Given this equation:
$$ \frac{1}{r}\frac{d}{dr}\bigg(r \frac{dT}{dr} \bigg) - \bigg(\frac{2h}{bk} \bigg)(T-T_a) = 0 $$
I can let $x=r\sqrt{(2h/bk)}$ and $z=T-T_a$ to obtain the following Bessel equation (using the appropriate substitutions):
$$ x^2 \frac{d^2z}{dx^2} + x \frac{dz}{dx} - x^2z = 0 $$
To express the solution for $z$, I read that one technique is to use the Frobenius method, but I am not sure how to apply this to be Bessel function above... Any help on how to apply the Frobenius method to the above ?

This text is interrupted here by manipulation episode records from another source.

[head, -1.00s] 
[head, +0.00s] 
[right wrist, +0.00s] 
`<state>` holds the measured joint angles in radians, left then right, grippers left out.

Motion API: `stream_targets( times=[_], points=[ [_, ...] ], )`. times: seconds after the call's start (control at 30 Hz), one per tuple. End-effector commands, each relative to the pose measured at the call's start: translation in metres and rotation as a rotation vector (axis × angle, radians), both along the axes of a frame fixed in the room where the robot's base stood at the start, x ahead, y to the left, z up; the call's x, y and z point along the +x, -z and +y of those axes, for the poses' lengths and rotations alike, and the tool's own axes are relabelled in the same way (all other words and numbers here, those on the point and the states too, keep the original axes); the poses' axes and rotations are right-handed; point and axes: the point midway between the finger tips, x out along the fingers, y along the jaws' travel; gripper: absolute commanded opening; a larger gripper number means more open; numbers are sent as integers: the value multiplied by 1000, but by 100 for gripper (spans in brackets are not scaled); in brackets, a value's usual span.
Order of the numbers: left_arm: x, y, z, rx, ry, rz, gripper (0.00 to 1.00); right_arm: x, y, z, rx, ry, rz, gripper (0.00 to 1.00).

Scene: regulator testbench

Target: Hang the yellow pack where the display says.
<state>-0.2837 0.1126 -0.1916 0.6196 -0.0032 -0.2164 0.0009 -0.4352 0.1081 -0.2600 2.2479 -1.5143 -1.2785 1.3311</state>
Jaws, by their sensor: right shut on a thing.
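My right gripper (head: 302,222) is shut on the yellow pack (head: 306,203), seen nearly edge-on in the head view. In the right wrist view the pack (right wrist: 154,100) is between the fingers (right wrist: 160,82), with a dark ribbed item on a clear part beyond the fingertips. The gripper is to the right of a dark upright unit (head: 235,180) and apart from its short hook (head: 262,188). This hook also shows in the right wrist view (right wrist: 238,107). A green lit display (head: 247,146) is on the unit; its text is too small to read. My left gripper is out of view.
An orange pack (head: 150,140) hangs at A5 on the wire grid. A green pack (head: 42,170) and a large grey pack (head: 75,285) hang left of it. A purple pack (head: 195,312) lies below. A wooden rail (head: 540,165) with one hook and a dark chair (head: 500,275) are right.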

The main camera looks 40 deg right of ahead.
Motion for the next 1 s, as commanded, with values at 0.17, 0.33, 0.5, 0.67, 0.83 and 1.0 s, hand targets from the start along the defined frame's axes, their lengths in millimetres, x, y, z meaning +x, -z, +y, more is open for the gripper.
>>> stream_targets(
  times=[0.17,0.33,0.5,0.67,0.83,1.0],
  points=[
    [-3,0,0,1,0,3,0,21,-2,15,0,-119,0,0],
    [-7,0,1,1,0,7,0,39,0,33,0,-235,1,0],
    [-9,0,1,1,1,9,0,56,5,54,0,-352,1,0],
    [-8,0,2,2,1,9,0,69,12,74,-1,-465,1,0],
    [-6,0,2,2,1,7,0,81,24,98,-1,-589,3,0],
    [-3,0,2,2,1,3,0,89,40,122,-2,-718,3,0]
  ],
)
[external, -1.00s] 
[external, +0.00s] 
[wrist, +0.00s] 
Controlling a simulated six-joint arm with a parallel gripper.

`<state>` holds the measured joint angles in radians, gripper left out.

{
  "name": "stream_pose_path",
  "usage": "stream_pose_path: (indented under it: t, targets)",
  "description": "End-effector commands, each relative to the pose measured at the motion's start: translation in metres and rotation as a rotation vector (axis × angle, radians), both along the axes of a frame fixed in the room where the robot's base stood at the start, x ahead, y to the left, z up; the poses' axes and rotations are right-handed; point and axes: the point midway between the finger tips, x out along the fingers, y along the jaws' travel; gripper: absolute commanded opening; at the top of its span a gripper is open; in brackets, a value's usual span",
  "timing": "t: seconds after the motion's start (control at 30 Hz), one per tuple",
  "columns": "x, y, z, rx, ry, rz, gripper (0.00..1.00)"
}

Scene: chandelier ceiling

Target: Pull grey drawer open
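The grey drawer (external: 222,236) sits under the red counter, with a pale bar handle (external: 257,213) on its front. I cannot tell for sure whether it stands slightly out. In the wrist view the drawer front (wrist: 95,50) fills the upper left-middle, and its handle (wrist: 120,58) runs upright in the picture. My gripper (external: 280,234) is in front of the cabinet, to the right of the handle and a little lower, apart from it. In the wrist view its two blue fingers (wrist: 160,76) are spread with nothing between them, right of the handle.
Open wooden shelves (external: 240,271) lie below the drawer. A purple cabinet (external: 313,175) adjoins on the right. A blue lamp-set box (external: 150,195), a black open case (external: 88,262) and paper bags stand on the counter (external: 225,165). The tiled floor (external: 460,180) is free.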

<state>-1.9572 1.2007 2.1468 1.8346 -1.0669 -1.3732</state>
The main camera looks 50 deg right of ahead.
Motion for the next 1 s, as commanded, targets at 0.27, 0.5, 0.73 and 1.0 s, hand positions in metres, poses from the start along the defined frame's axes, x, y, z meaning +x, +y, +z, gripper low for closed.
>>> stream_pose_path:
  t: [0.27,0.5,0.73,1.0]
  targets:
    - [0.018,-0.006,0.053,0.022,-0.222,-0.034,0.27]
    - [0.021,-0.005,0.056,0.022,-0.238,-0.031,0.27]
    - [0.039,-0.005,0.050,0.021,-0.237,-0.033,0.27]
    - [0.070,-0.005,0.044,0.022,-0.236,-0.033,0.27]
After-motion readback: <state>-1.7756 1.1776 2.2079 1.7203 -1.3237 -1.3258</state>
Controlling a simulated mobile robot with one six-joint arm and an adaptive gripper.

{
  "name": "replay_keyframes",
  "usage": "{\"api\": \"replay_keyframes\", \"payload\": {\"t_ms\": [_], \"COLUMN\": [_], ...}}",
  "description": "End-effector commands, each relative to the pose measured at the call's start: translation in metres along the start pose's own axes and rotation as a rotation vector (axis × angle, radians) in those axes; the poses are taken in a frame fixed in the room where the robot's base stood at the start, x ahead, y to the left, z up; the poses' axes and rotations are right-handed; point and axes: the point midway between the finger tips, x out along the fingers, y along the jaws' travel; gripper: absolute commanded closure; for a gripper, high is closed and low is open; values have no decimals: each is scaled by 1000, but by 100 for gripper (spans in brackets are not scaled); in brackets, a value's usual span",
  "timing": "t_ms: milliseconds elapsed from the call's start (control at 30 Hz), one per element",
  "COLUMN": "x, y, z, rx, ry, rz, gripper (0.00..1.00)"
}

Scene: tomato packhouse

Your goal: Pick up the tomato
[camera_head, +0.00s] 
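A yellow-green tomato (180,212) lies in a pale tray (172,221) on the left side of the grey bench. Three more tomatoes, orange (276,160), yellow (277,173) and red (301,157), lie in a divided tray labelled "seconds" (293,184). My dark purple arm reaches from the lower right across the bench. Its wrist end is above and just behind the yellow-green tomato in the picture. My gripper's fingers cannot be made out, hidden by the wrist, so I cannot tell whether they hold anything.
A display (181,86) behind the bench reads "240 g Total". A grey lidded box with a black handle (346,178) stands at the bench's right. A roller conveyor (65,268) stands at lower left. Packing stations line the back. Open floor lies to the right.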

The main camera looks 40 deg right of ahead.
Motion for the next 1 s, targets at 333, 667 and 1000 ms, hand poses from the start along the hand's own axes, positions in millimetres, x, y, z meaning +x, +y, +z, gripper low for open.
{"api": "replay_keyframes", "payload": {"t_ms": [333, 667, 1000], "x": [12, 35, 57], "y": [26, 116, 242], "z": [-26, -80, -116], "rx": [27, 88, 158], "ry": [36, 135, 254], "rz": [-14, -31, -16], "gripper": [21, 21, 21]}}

Starting from your last equation, using differential operator notation $$x^2\mathrm{D}^2_x[f]+x\mathrm{D}_x[f]-x^2f=0$$ Make a substitution $z=ix$ hence we can see that $\mathrm{D}_z=\frac{1}{i}\mathrm{D}_x\implies\mathrm{D}_x=i\mathrm{D}_z$ Hence, $$\frac{z^2}{i^2}i\mathrm{D}_z[i\mathrm{D}_z[f]]+\frac{z}{i}i\mathrm{D}_z[f]-\frac{z^2}{i^2}f=0$$ $$z^2\mathrm{D}_z[f]+z\mathrm{D}_z[f]+z^2f=0$$ We could apply Frobenius from here, but this is of course a usual Bessel ODE, and there are already many derivations of the Frobenius method on the Bessel ODE so I won't reproduce it here. Since this is a Bessel ODE the solutions are of course $$f(z)=c_1J_0(z)+c_2Y_0(z)$$ $$f(ix)=c_1J_0(ix)+c_2Y_0(ix)$$ The functions $J_0(ix)$ and $Y_0(ix)$ have special representations. First let $$I_\nu(x):=J_\nu(-ix)=(-ix)^\nu (ix)^{-\nu}J_{\nu}(ix)$$ $$K_\nu(x):=Y_\nu(-ix)=(-(ix)^2)^\nu ((ix)^{2\nu}Y_{\nu}(ix)+((-ix)^{2\nu}-(ix)^{2\nu})J_{\nu}(x)\cot(\pi\nu))$$ $$=x^{2\nu}(-x^{2\nu}Y_\nu(ix)+(-(-x)^{2\nu}+x^{2\nu})J_{\nu}(x)\cot(\pi\nu))$$ So in the special case $\nu=0$ as in the problem we have $$I_0(x)=J_0(ix)$$ $$K_0(x)=Y_0 (ix)$$ These (the general $\nu\in\mathbb{C}$ case) are called the modified Bessel functions of the first and second kind. Alternatively one can define $I_\nu(z),K_\nu(z)$ as the solutions $f(z)$ of the differential equation $$z^2\mathrm{D}_z^2[f]+z\mathrm{D}_z[f]-(z^2+\nu^2)f=0$$ For any $\nu\in\mathbb{C}$.